Tucked into a nondescript section deep within the Pentagon’s labyrinthine rings, the Office of Net Assessment had been created just months before. As ONA’s director, Marshall, a mathematical whiz kid from Rand, quickly set about his mission: to assess the military balance between competing militaries. Studying the war’s less-glamorous details and drawing on the substantial research of others, Marshall and his team discovered an Egyptian army with a Soviet-style flaw. The entire military was astonishingly short on maintenance capabilities. When one of its tanks became damaged in battle, Egypt had no effective means for repairing it. Israel, in contrast, had well-trained technicians able to make rapid repairs. It turned out that on average Israeli tanks returned to battle three times, but Egyptian tanks were used only until damaged. In other words, the initial number of tanks was not the number that mattered.

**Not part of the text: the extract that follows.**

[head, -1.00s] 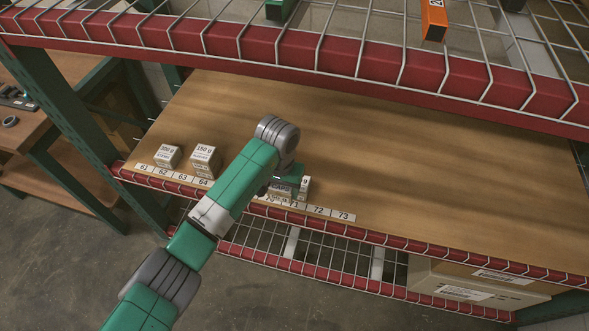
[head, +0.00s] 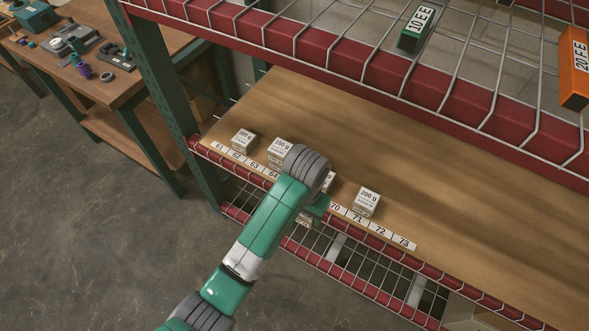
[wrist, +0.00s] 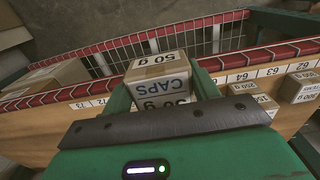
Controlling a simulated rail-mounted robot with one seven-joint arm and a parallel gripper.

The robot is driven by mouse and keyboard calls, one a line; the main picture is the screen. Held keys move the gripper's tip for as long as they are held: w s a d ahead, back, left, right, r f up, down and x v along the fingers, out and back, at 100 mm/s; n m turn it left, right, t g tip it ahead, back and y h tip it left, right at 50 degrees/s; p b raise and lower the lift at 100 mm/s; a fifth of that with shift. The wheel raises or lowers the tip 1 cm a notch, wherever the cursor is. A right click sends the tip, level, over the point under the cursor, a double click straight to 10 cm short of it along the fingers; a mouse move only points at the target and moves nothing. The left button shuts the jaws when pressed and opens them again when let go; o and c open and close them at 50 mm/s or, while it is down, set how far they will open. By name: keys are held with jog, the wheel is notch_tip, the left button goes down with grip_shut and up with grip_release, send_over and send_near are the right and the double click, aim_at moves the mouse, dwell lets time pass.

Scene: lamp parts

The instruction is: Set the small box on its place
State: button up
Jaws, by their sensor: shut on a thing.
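My gripper (wrist: 162,100) is shut on a small cardboard box (wrist: 158,72) with a white label reading "50 g CAPS", which sits between the two fingers in the wrist view. In the head view my gripper (head: 314,210) is at the shelf's front edge, left of label 70. A bit of the held box (head: 304,220) shows under it, and my arm hides the rest. A numbered label strip (head: 357,218) runs along the front edge. Labels between about 64 and 70 are hidden by my arm.
A box marked 200 g (head: 367,202) stands behind labels 71 and 72. Another box (head: 329,182) is mostly hidden behind my arm. The wooden shelf (head: 440,210) is clear at right; a wire shelf hangs above.

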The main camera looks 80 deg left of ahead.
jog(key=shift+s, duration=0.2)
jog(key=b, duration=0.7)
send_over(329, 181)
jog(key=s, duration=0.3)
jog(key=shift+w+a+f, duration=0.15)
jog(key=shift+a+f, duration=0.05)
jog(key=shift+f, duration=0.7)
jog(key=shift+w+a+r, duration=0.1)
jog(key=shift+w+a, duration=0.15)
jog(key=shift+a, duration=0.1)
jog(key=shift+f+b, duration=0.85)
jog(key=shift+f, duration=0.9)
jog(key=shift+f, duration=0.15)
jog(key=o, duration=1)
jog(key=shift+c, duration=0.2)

Superior force, by standard measures, did not win. The number that truly counted was the one that revealed a tank’s likely longevity. Counting tanks before the war was a necessary but insufficient exercise. It didn’t tell you what you needed to know for assessing the net strength of each side in the conflict.
“What impressed me about the ‘73 war,” Marshall explains, “was how asymmetric it was. Israel was not only much better prepared to recover and repair its tanks, it also dominated the battlefield, making recovery possible.”
When Marshall and his analysts next looked at the Soviet Union’s capacity for repairs, they found that the U.S. had a distinct and meaningful advantage. The bulk of the Soviet forces were composed of conscripts, young men compelled to serve for two years in the army or three in the navy. Most were poorly trained and lacking technical know-how. American soldiers conversely were given better, longer and more specialized training. Each U.S. unit working on ships or aircraft contained men able to perform some repairs when necessary. The Soviet military didn’t work that way. Most of the time, when an engine or other critical part of an aircraft, tank or ship malfunctioned, the Soviets had to send that part back to a depot or factory for repair. The Soviet Air Force, for example, purchased six engines for each engine position on its aircraft. The U.S. bought only 1¼ — a dramatic cost-saving measure when multiplied by thousands of planes. Those costs, of course, counted not just in rubles, but in time. The Soviet delays in servicing aircraft parts meant that American planes would be available more of the time when needed most.